So EPB’s presence in Chattanooga has not harmed taxpayers and has not driven either of its two largest competitors out of the city.

Lopez then wanders into an equally ridiculous premise – that minority communities want mobile Internet access, not the fiber to the home service EPB offers:

Not all consumers access the Internet the same way. According to the Pew Research Center, Hispanics and African-Americans are more likely to rely on mobile broadband than traditional wire-line service. Indeed, minority communities are even more likely than the population as a whole to use their smartphones to apply for jobs online.

[…] Additionally, just like people are getting rid of basic at-home telephone service, Americans, especially minorities, are getting rid of at-home broadband. In 2013, 70 percent of Americans had broadband at home. Just two years later, only 67 percent did. The decline was true across almost the entire demographic board, regardless of race, income category, education level or location. Indeed, in 2013, 16 percent of Hispanics said they relied only on their smartphones for Internet access, and by 2015 that figure was up to 23 percent.

That drop in at-home broadband isn’t because fewer Americans have access to wireless broadband, it’s because more are moving to a wireless-only model.
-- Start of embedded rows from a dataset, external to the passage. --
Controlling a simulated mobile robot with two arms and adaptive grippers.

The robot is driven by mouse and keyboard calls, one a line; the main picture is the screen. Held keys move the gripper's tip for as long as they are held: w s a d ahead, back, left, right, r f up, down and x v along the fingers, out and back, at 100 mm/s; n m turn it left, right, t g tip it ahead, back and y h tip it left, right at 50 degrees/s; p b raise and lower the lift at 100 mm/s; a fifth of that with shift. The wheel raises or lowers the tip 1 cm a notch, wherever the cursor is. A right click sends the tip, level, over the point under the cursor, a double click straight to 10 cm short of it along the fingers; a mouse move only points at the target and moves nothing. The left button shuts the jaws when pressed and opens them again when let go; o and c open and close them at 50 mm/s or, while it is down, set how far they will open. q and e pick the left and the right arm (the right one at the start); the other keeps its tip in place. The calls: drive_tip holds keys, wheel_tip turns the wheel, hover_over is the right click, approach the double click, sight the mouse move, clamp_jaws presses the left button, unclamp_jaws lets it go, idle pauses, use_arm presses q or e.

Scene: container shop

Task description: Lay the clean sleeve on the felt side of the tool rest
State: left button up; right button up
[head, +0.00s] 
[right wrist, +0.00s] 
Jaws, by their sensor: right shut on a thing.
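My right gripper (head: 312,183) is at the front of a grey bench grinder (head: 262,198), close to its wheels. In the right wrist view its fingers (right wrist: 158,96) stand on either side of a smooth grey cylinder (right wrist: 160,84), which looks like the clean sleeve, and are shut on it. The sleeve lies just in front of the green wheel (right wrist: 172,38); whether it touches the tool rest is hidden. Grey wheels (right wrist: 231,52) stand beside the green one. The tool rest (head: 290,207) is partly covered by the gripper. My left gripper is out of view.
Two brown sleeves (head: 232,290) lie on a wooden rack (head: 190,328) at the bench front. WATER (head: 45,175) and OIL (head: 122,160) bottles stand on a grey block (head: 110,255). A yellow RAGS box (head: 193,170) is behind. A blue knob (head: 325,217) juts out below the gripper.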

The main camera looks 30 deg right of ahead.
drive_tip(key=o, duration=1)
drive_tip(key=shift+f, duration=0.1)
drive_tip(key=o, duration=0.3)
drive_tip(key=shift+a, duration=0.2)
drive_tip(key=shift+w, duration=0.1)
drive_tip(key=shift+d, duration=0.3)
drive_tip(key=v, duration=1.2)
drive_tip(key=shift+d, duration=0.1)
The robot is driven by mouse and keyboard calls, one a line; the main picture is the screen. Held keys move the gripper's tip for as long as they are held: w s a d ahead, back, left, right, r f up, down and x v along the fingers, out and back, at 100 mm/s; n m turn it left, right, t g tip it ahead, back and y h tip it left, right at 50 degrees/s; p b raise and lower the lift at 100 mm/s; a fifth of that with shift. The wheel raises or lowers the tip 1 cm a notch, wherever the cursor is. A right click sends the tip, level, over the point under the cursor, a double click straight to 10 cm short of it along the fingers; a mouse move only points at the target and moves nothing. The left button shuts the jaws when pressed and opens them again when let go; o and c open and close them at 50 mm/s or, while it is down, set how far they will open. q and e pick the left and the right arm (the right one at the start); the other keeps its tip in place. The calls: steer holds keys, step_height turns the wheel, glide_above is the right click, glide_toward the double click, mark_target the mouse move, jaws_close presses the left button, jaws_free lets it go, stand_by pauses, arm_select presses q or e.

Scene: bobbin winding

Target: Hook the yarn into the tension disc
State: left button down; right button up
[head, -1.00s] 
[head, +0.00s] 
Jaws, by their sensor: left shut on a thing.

The bureaucracy of government has trouble adapting to changes like these, which is why government-owned broadband systems are often technologically out of date before they’re finished.

But Lopez ignores a key finding of Pew’s research:

In some form, cost is the chief reason that non-adopters cite when permitted to identify more than one reason they do not have a home high-speed subscription. Overall, 66% of non-adopters point toward either the monthly service fee or the cost of the computer as a barrier to adoption.

What community broadband provides communities the big phone and cable companies don't.

So it isn’t that customers want to exclusively access Internet services over a smartphone, they don’t have much of a choice at the prices providers like Comcast and AT&T charge. Wireless-only broadband is also typically usage capped and so expensive that average families with both wired broadband and a smartphone still do most of their data-intensive usage from home or over Wi-Fi to protect their usage allowance.

EPB runs a true fiber to the home network, Comcast runs a hybrid fiber-coax network, and AT&T mostly relies on a hybrid fiber-copper phone wire network. Comcast and AT&T are technically out of date, not EPB.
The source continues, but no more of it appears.